Akibatnya kebiasaan merokok sudah melembaga dan mendarah daging di negara kita. Di mana saja akan ditemukan orang yang sedang menikmati rokok. Termasuk di dalam kendaraan umum. Mereka tidak peduli sebagian besar penumpang adalah perempuan dan anak-anak.
Saya sendiri sudah berhenti merokok selama 32 tahun. Namun saya masih menjadi perokok pasif karena sering bepergian menggunakan sarana transpor umum. Hanya bus transjakarta dan kereta api yang melarang merokok secara tegas termasuk di area stasiun.
Saya divonis dokter mengidap penyakit sirosis hati, dan saya menjalani beberapa kali operasi yang disebabkan liver (hati) tidak berfungsi dengan baik. Karenanya anak-anak melarang saya bekerja yang berat-berat termasuk melakuan perjalanan jauh dan menyetir mobil. Oleh sebab itu, saya terpaksa menggunakan, terutama angkot, jika bepergian ke luar rumah. Sedangkan kalau ada keperluan ke Jakarta, saya menggunakan KAL Commuter.
Wacana menaikkan harga rokok menjadi Rp 50.000,- per bungkus merupakan berita bagus bagi saya, dan masyarakat anti rokok pada umumnya, yang masih sering menggunakan kendaraan umum, baik angkot maupun bus. Meskipun demikian, naiknya harga rokok menjadi Rp 50.000,- mungkin tidak terlalu berpengaruh bagi perokok,. Mereka masih akan membeli rokok di kios-kios kaki lima dan di minimarket seperti Alfamart dan Indomaret. Para perokok tidak akan berhenti merokok. Mungkin mereka hanya melakukan penyesuaian budget agar tetap bisa merokok Mungkin pula mereka mengurangi frekwensi merokok, misalnya dari 12 kali menjadi 6 kali sehari. Mungkin juga mereka terpaksa membuat jadwal merokok. Hanya merokok setiap kali sehabis makan (3 kali) dan sekali di sela-sela waktu makan itu.
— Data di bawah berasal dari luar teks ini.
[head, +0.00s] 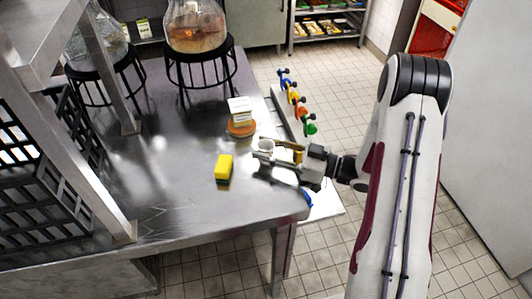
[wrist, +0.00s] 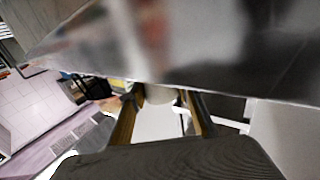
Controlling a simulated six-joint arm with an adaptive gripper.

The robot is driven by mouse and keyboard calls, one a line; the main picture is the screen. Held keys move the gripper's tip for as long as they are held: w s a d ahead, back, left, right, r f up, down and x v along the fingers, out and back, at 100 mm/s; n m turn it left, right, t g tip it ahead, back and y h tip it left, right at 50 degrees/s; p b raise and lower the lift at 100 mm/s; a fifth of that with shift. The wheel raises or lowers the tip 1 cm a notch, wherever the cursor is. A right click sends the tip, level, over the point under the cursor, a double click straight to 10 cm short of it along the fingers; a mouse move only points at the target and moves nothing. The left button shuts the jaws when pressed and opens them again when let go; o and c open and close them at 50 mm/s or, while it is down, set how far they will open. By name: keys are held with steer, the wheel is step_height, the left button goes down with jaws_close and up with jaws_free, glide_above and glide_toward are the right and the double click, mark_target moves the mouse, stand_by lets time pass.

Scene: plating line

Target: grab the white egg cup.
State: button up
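The white egg cup (head: 266,145) is on the steel table near its right edge, at the tips of my gripper (head: 268,150). In the wrist view a pale rounded thing, which looks like the egg cup (wrist: 164,97), shows between the two brass-coloured fingers of my gripper (wrist: 162,100). The fingers stand apart, one on each side of it. I see no clear grip on it; contact is hard to make out. The lower part of the cup is hidden by the fingers in the head view.
A yellow and dark sponge (head: 224,168) lies left of my gripper. A white stacked block on an orange-brown round base (head: 241,128) stands just behind. A rack with coloured knobs (head: 297,100) is beyond the table's right edge. The table's front left is clear.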

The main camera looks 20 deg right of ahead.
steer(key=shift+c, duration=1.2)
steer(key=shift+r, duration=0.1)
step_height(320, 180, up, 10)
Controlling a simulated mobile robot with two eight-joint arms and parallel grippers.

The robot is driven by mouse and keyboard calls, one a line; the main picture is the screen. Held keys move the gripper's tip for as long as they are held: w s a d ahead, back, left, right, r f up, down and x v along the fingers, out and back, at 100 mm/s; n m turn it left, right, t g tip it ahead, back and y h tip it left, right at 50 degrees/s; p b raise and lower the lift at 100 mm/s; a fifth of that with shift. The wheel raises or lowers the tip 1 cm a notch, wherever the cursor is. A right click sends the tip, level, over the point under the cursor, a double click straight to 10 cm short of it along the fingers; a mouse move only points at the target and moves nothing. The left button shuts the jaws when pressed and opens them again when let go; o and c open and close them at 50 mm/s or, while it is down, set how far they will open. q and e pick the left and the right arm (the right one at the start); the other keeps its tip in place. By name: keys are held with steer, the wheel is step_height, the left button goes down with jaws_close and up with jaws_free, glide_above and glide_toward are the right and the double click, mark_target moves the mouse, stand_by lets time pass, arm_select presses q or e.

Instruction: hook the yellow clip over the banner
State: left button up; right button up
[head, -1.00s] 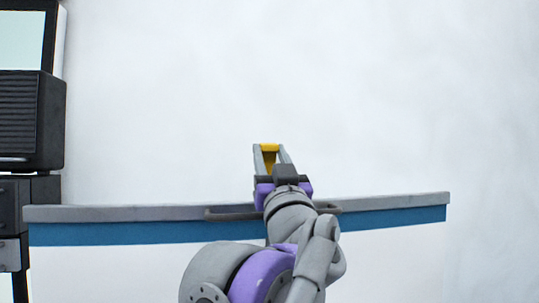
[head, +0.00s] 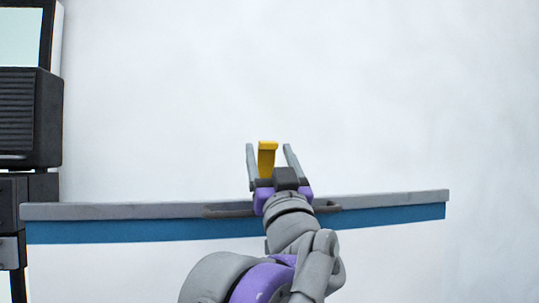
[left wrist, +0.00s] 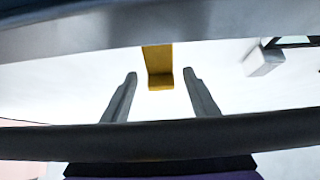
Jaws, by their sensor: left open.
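The yellow clip (head: 267,160) stands between the spread fingers of my left gripper (head: 268,146), with a gap on each side. In the left wrist view the clip (left wrist: 159,68) shows an angled lower end between the two grey fingers (left wrist: 159,73). Its upper end meets the edge of a wide grey band; I cannot tell whether it is hooked over it. The banner (head: 120,232) is a wide white panel with a blue stripe and a grey top edge. My left arm hides part of its middle. My right gripper is not in view.
A dark curved bar (head: 228,211) lies along the banner's top edge, partly behind my wrist. A black machine with a screen (head: 30,118) stands at the far left. The space above the banner is clear before a pale wall.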

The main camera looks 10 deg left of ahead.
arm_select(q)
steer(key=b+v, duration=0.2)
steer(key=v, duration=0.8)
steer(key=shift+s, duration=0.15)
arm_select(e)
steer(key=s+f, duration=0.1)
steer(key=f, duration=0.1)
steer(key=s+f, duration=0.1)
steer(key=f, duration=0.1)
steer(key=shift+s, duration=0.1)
Tetapi saya berharap, dengan terjadinya pengurangan frekwensi merokok itu, jumlah perokok di kendaraan umum juga akan berkurang. Dengan demikian, saya tidak lagi menjadi perokok pasif setiap kali menaiki kendaraan umum. Asap yang mengepul sudah akan menjadi sangat jarang.
Oleh sebab itu, saya tidak percaya bahwa menaikkan harga rokok dapat mengurangi jumlah perokok. Yang lebih efektif dalam mencegah bahaya merokok adalah dengan melakukan pendekatan yang bersifat komprehensif. Selain menaikkan harga rokok dilakukan pula pengawasan ketat tentang larangan merokok di tempat umum. Lokasi merokok dibatasi sedemikian rupa, hanya boleh di rumah atau tempat khusus. Sebagaimana dilakukan di banyak negara, iklan rokok di televisi dilarang,
Selain itu, sosialisasi larangan merokok seharusnya dilancarkan secara besar-besaran. Organisasi kemasyarakatan dilibatkan untuk juga mendorong warganya agar tidak merokok. Untuk itu saya memberikan apresiasi kepada ormas Muhammadiyah yang sejak 3 tahun yang lalu menerbitkan fatwa haramnya merokok.